Sellin’s legacy remains strong at Penn. The Jerry Lee Center of Criminology is dedicated to facilitating research projects and events around efforts to prevent crime. It houses several research grants and contracts that involve working with state, local, and federal agencies on topics including community-based corrections, probation and parole monitoring, and reducing youth violence. The center also hosts guest speakers and events promoting evidence-based approaches to criminal justice policy in the U.S. and abroad. Recent events have included a group of scholars from Latin America working on efforts to use evidence to inform criminal justice policy, and a program promoting knowledge learned from field experiments in Philadelphia on different aspects of crime prevention and justice.

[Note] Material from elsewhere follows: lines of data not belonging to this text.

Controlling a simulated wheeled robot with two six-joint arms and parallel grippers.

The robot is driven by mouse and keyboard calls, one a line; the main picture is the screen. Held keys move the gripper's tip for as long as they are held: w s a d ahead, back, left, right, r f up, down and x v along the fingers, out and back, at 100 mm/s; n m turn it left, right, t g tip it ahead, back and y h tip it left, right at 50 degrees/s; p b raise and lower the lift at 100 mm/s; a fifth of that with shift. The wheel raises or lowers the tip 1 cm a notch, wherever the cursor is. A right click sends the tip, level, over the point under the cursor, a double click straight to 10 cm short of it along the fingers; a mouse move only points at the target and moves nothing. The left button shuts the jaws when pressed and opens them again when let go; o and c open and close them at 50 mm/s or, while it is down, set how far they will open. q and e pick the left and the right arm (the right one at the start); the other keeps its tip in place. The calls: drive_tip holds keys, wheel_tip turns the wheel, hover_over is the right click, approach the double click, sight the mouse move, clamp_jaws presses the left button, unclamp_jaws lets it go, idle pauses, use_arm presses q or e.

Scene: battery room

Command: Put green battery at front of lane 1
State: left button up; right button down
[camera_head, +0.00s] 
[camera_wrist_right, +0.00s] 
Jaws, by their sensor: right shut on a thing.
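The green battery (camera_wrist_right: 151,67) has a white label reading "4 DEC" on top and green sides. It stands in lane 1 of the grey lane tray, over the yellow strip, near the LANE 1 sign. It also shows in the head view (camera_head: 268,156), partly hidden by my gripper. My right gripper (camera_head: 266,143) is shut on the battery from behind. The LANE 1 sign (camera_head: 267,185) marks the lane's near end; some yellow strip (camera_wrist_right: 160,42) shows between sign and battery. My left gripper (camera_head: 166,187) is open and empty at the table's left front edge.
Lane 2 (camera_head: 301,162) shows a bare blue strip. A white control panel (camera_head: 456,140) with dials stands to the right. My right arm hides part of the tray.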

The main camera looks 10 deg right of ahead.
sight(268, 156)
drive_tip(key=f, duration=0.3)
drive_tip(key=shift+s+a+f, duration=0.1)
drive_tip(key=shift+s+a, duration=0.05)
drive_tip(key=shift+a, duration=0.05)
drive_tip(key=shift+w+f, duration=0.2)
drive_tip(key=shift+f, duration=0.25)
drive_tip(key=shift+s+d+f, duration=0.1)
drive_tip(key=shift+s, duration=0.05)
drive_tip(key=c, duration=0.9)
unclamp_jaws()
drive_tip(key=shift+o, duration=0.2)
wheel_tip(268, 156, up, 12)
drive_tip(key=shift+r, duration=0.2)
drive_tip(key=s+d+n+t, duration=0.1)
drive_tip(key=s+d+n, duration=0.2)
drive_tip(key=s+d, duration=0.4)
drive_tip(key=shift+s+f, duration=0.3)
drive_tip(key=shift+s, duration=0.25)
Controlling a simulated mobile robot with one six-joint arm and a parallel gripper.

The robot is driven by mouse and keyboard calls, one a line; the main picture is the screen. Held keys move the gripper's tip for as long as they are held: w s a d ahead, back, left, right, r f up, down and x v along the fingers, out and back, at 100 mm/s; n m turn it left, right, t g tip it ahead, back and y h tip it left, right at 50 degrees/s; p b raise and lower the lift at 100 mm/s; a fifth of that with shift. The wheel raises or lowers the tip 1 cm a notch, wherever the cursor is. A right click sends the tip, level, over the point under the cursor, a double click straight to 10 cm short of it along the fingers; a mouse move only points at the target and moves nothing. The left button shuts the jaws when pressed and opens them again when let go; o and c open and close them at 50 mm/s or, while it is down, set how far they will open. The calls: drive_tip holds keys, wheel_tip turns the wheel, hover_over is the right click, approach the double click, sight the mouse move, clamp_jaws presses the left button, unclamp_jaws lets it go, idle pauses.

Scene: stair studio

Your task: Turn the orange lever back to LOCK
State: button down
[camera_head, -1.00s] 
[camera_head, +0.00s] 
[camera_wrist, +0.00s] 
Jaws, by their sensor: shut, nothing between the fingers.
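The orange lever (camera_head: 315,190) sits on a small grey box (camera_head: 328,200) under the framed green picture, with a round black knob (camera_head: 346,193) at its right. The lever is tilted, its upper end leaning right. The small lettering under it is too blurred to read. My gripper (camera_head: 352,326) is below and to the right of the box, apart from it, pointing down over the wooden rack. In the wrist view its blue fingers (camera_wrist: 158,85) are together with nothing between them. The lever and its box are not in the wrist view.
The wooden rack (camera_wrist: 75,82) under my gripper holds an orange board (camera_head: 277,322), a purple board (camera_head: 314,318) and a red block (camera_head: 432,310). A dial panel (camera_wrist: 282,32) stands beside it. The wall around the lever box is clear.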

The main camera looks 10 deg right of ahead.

“Criminology’s potential to affect social change is largely due to its weaving together multiple disciplines: the sociological tradition, the psychological tradition, and the economic tradition,” says MacDonald, who last year won the Association of Public Policy and Management’s David N. Kershaw Award, one of the highest honors in recognition of work related to public policy and social science. “Many of the criminologists that came out of the 1960s trained specifically in sociology. So when I walk into a classroom today, to teach a bunch of fresh faces criminological theory, it’s important that I honor this legacy, and present the material in a way that will encourage them to get out there and make a difference.”